What I want to happen:
what ideas about God do we need to be freed of?

 The Sermon

       1.     Introduction:

Poor old James and John

They thought they understood what was happening. They thought they understood what God was doing in this person Jesus.

They thought they knew what God was up to with Jesus.

They thought they understood God.

Jesus was the holy one from God. He had healed many of all that sought to bring death. He was a teacher with words of life. He inspired and offered hope to so many. He had shown power over the natural world and the world of spirits. And now he was off to Jerusalem. There was an air of expectation and hope. Clearly God was with him, and when God was with you, despite what Job said, you were blessed with success. They were not sure what was about to happen, but they hoped.

They didn’t understand why he kept trying to teach them that he was to be betrayed and crucified. That made no sense to them. That was their worst nightmare. There was no hope in that. Just more death. What on earth could God possibly be doing in that kind of mixed-up story? What kind of God would even do that?

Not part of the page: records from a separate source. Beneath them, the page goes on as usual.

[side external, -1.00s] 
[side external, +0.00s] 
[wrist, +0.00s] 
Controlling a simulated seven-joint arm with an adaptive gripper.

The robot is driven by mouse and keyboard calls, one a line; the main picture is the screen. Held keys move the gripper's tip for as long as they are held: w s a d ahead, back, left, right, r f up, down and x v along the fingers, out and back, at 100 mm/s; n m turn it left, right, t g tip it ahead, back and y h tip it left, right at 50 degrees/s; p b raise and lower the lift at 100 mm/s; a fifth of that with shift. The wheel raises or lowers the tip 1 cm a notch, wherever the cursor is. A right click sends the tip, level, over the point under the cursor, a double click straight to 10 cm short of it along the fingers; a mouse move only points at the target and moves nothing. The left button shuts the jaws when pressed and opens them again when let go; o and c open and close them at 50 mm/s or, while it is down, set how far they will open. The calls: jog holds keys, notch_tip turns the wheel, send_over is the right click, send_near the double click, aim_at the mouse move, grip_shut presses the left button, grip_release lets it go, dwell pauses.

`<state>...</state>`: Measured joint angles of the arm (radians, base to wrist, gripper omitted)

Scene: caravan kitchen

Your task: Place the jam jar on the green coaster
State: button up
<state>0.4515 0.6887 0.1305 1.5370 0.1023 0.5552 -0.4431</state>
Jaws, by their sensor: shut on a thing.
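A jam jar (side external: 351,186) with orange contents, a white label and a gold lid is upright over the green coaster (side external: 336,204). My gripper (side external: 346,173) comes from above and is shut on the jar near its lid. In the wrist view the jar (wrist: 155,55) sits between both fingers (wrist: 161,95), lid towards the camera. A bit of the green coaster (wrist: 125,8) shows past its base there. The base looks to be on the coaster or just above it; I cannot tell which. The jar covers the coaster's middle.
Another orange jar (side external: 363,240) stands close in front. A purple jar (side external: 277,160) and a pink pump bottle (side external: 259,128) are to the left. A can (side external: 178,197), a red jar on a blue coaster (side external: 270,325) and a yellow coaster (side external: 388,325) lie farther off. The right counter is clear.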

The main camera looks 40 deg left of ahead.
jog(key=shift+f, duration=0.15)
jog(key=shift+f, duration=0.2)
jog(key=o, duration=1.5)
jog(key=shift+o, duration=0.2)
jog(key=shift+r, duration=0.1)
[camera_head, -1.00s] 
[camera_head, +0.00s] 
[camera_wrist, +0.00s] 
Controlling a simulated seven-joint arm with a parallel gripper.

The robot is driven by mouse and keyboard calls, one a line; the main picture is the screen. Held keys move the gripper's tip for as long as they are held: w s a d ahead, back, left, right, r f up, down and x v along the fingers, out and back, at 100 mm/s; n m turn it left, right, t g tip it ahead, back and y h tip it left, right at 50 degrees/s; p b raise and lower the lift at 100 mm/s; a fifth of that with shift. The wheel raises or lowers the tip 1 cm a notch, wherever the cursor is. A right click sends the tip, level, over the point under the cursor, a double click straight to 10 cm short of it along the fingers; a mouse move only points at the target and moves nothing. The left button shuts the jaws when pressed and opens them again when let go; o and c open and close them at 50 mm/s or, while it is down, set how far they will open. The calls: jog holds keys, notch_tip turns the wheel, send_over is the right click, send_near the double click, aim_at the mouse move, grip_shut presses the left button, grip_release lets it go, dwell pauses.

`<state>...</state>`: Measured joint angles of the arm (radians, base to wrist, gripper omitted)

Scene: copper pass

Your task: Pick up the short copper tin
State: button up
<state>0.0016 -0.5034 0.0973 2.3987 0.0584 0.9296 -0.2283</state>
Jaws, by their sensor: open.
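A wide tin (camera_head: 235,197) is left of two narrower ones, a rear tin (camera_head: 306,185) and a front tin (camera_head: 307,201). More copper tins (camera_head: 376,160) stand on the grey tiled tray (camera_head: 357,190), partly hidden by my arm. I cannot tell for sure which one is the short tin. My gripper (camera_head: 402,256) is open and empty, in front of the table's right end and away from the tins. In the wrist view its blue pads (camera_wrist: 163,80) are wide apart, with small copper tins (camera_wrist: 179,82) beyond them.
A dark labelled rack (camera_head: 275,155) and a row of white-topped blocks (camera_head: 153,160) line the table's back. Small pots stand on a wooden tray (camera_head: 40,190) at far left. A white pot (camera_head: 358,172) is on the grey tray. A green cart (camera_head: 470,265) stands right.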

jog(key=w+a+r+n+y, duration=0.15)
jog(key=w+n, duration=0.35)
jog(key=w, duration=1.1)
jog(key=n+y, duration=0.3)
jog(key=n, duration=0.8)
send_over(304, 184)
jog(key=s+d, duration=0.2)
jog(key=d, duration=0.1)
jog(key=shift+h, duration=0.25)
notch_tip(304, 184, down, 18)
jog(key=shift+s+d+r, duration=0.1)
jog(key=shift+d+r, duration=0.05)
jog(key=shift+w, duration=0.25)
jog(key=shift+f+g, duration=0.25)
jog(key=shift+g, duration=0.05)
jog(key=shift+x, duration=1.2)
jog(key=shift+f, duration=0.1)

They knew God to be all powerful. Every year in the Passover they celebrated God defeating the power of Egypt, the enslaving empire of those times. And they remembered how they were saved from death with the blood of a lamb, the death that took the first-born male of each Egyptian family and their livestock. And they remembered how they were liberated, freed from their lives of slavery.

This God was at work in Jesus. They were sure their longing to be freed from the enslaving powers of their day was about to come true. They hoped for an end to Rome’s rule and that the corruption of the leading Judean families was at an end. In Jesus God would fulfil the ancient promises and liberate them now as God had done so long ago. And James and John wanted front row seats to the power and honour.

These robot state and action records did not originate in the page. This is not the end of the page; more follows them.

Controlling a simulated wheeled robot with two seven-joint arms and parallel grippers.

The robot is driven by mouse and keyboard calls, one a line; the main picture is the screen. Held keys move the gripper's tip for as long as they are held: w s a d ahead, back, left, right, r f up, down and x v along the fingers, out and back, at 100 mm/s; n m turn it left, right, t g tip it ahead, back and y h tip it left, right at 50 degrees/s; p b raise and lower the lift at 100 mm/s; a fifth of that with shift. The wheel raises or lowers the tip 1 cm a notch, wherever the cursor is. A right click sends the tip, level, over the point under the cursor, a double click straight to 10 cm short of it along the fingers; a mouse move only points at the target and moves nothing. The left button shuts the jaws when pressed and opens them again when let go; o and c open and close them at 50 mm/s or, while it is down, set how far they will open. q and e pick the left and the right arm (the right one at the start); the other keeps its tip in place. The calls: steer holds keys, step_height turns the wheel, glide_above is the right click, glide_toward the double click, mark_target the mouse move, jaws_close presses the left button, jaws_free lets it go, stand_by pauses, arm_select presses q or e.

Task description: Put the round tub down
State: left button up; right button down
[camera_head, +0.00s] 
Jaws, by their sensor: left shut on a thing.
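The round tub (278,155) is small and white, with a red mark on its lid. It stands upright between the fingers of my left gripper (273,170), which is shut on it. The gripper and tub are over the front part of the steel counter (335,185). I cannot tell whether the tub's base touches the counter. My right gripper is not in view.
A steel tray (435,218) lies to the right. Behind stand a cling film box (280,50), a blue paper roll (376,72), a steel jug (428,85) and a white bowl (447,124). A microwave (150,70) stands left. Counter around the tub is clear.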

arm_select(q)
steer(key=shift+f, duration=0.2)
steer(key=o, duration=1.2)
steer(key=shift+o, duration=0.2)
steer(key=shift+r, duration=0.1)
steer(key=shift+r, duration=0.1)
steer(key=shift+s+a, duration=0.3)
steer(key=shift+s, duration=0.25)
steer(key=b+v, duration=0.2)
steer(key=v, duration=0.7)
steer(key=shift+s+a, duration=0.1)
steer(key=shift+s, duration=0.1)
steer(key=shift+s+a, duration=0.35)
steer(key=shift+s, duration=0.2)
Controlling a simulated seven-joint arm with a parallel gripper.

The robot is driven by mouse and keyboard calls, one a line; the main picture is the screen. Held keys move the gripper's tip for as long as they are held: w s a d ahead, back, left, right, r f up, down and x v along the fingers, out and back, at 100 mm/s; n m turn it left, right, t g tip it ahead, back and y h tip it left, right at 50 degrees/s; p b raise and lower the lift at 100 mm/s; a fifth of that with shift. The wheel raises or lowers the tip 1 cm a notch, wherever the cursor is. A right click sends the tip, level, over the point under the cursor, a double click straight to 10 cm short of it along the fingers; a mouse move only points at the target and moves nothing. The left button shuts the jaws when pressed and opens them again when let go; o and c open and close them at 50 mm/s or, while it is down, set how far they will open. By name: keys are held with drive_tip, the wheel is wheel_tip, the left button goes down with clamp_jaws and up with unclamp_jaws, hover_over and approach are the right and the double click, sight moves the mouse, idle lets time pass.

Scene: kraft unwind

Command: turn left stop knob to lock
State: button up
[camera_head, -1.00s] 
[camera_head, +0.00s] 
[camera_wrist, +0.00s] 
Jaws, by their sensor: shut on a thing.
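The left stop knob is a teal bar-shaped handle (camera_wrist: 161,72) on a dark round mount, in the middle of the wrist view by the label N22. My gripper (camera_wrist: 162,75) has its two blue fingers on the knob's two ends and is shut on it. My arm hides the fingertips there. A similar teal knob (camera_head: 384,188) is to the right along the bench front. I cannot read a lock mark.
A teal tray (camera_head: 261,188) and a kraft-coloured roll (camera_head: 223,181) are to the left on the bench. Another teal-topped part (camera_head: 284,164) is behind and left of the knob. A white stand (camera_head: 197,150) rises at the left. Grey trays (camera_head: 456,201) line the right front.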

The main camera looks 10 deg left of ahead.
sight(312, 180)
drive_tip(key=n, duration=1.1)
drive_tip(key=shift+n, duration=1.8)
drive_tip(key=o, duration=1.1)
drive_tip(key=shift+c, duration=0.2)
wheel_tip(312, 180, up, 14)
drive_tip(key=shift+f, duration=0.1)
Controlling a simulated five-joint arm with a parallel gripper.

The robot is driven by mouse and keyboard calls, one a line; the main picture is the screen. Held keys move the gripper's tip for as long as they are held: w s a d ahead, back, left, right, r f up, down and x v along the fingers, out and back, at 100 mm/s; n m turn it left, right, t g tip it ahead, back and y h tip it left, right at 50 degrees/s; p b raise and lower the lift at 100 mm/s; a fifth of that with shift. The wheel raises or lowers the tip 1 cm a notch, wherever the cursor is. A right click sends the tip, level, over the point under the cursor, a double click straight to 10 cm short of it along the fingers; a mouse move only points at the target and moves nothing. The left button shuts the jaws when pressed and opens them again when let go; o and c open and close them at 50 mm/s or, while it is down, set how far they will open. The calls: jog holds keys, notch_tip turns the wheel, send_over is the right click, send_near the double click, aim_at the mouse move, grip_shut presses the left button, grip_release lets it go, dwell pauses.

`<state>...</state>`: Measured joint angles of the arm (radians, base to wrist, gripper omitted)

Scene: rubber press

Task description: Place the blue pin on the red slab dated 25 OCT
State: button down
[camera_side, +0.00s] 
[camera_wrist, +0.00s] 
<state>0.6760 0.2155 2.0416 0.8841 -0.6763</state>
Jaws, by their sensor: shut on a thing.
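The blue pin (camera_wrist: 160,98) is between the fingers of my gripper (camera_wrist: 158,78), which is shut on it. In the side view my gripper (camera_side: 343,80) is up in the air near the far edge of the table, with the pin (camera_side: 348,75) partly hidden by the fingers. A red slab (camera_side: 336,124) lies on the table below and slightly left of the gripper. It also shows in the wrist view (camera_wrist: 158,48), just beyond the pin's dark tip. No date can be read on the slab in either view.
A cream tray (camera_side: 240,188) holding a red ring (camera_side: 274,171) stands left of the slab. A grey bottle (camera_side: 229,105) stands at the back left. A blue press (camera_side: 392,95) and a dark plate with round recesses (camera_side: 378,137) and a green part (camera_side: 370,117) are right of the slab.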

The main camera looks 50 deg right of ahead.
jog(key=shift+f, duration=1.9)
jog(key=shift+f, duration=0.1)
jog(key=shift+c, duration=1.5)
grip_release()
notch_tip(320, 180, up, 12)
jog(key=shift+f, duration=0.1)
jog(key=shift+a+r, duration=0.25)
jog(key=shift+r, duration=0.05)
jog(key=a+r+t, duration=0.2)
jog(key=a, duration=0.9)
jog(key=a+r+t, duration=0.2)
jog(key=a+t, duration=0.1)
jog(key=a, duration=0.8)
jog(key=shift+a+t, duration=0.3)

While this may seem a little outrageous, their first loyalty was to their family. And as brothers they sought the best opportunities for each other and their family name. They didn’t understand anything that Jesus had been talking about when he talked of crucifixion. It simply made no sense to them. They needed to get this mission back on track, so they ask to be at Jesus’ left and right side, the places of power and honour. And they would join Jesus in ending poverty and getting rid of Rome’s crippling taxes, freeing slaves, and allowing all to thrive in the new Kingdom of God. Jesus as God’s anointed would bring in an era when the people of God would live in safety, and thrive in right relationship with God and each other.   

Poor old James and John. They were so close, but the old ways of thinking blinded them to Jesus, to what God was up to in him.

        2.     Mark’s Story

Mark’s Gospel was written during or just after the horrors of the failed Jewish rebellion, with so many dead and enslaved, and Jerusalem and the temple were left in ruins. Mark knew that these old expectations were not what God was up to in Jesus. Either Jesus was a failed messiah, like so many others, or God was up to something else. The disciples, including Peter, and James and John, were so slow to get that and to understand. And they were and are not alone.

God was offering something entirely unexpected in Jesus. Yes, God was offering liberation. But not in the way they looked for.

Just like the exodus story, the liberation was more than liberation from slavery.

In the exodus the Hebrew people had been slaves under Egyptian masters who determined how they lived as slaves. The Egyptian gods shaped their understanding of the divine. Egyptian society shaped their understanding of how communities worked. Egyptian law shaped their understanding of justice.

In the exodus the Hebrew people spent 40 years in the wilderness as the God of Abraham liberated them into life with God in their midst. They were liberated from all these things and offered radically different ways of relating to the divine, shaping their society, and living in God’s justice.

But the old ways of empire they had learnt in Egypt slowly returned, until finally they pleaded for a king to rule over them and enslave them once again.

This was not what God desired for them or creation.  The covenants were God’s promise to restore Israel to be the people God desired, so that through them all humanity was restored, and creation renewed so that all might thrive in right relationship with God, each other, and all of creation.

        3.     Jesus is like God and God is like Jesus

What was God up to in Jesus?

God was offering liberation from seeking liberation through the old ways of power, honour, wealth; the ways of empire.  

More than that God was offering liberation from seeing God as other people saw their gods, as some kind of imperial potentate. As they had learnt in Egypt, God was too often seen as a more magnificent version of a Persian or Roman Emperor. All powerful, ruling justly, and crushing those who defied him.

Mark knew this liberation. He offered us his gospel so that we would see what James and John struggled to see. That Jesus is like God and God is like Jesus.

As he says to the disciples this week, Jesus lived and taught that he came to serve, not to be served. If Jesus is like God, then God is the servant. In Jesus God is teaching us about God being the servant.

Jesus taught and lived that his way was through the humiliation of the cross, where he would hang powerless. This was not to meet the demands of God, but was the price exacted by the powers of death for living God’s justice and peace. If Jesus is like God, then God is powerless, willing to pay the price so that we might live out God’s justice and peace.

Mark began his gospel by saying “Now is the time! Here comes God’s kingdom! Let that blow your mind and change your hearts and lives. And trust this good news!” He tells the story of the beginning of this good news. Despite the carnage in Israel, and despite the growing persecution, he knew God as the powerless servant offering justice and peace.  Mark knew that God’s kingdom was and is coming now, blowing our minds.

But this liberation has proved hard to hang on to. James and John struggled with it. The church has struggled with it ever since. Too often God is pictured as a more magnificent version of the most powerful figures around. Because God is all powerful.

While we gently smile at James and John, too often we ask for exactly the same thing without even knowing it. And the result is Jesus gets turned into the one who comes to rescue us from the wrath of God, the divine potentate. He becomes a sacrificial lamb, dying in our place. We miss that the blood in exodus is not a sacrifice, but the means by which the people of God are rescued from death.

As a result being a Christian is too often described in terms of being a servant of this all powerful God, doing the will of this God, at risk of punishment when we go astray. We have been like James and John again and again and again. We have accepted slavery to old ways instead of embracing the liberation offered in Jesus.

        4.     The Questions

The question Mark keeps asking are

  • what do you think God was up to in Jesus?
  • what does this say about God?
  • what does this mean for how we live in our own dark and troubled times?